本発明は、転炉で発生した排ガスを湿式集塵処理して得られるダストを含む集塵水の処理方法に係り、特に、この集塵水中に含まれるダストの回収率を高め、ダストのリサイクルコストの低減及びリサイクル効率の向上を図る方法に関する。
転炉(LD転炉:純酸素上吹転炉)では、溶鋼に純酸素を吹き付けることにより(吹錬)、溶鋼中の炭素を取り除いて鋼を製造する。この吹錬中に、高温(約1,600℃)でダストを含む一酸化炭素を主体とする大量の排ガスが発生するため、この排ガスは湿式集塵器で集塵処理した後、LDガスとして回収される。一方、集塵器でダストを集塵した集塵水は、まず粗粒分離器で粗粒ダストが除去された後、シックナーで凝集沈殿処理され、分離水は集塵器に循環され、排ガスの集塵処理に繰り返し使用される。

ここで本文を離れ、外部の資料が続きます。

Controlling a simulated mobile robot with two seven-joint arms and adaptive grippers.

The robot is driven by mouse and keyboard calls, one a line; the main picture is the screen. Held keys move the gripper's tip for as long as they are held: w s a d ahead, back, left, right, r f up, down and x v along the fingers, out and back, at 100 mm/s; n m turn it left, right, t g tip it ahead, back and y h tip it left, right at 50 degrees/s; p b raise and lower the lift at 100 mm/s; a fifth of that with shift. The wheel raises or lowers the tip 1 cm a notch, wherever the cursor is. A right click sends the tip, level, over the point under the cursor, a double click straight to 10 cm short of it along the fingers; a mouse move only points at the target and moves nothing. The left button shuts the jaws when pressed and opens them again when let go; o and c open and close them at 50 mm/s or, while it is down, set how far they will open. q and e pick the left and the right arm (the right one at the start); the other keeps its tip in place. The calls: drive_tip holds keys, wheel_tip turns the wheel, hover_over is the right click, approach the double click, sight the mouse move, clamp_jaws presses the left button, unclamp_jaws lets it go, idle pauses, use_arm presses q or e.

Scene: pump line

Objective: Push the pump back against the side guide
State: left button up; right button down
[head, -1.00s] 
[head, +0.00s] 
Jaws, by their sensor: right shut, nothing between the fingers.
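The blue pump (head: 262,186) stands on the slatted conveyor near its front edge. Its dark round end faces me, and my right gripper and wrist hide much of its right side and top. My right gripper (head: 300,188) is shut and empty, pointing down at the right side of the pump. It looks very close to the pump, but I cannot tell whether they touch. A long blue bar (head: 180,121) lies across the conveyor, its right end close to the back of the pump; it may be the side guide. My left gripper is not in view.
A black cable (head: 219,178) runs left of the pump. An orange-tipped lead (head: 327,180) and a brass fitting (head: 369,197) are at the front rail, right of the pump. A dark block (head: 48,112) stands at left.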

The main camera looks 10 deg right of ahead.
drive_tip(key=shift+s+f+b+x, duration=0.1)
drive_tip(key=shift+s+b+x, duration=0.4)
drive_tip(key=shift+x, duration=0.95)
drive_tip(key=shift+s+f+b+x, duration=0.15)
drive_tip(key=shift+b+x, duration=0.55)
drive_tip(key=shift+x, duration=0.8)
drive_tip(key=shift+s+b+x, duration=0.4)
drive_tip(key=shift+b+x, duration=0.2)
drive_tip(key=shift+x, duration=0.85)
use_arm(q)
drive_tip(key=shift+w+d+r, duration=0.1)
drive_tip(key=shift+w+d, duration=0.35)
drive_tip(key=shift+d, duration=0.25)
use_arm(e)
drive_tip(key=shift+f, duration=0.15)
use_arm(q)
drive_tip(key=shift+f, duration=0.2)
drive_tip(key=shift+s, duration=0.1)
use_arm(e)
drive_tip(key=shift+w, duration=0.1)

転炉から発生する排ガス中のダストの量は非常に多く、通常粗鋼1トン当たり数kgといわれている。そして、このダストの70〜80%は鉄分であるため、従来、このダストを回収して再利用することが行われている。例えば、特開平9−78115号公報には、集塵水から分離回収した湿潤ダストを乾燥した後、転炉に装入して吹錬することにより、回収ダストを直接転炉に再利用する方法が記載されている。
特開平9−78115号公報
転炉排ガス集塵水からは、粗粒分離器とシックナーとでダストが分離回収される。このうち、粗粒分離器で回収される粗粒ダストは純分(鉄含有量)が高く、リサイクルに有効であるが、シックナーで回収されるスラリーは純分が低いため、粗粒分離器で回収される粗粒ダストとはリサイクル方法が異なり、また、そのリサイクルのためのコストも高い。
従って、リサイクルコスト及びリサイクル効率の面からは、粗粒分離器においてなるべく多くの粗粒ダストを回収することが望まれるが、従来において、シックナーにおいては高分子凝集剤の添加で凝集沈殿処理が行われているが、粗粒分離器では、集塵器からの集塵水がそのまま導入されているため、粗粒分離器での粗粒ダストの回収率にも限界があった。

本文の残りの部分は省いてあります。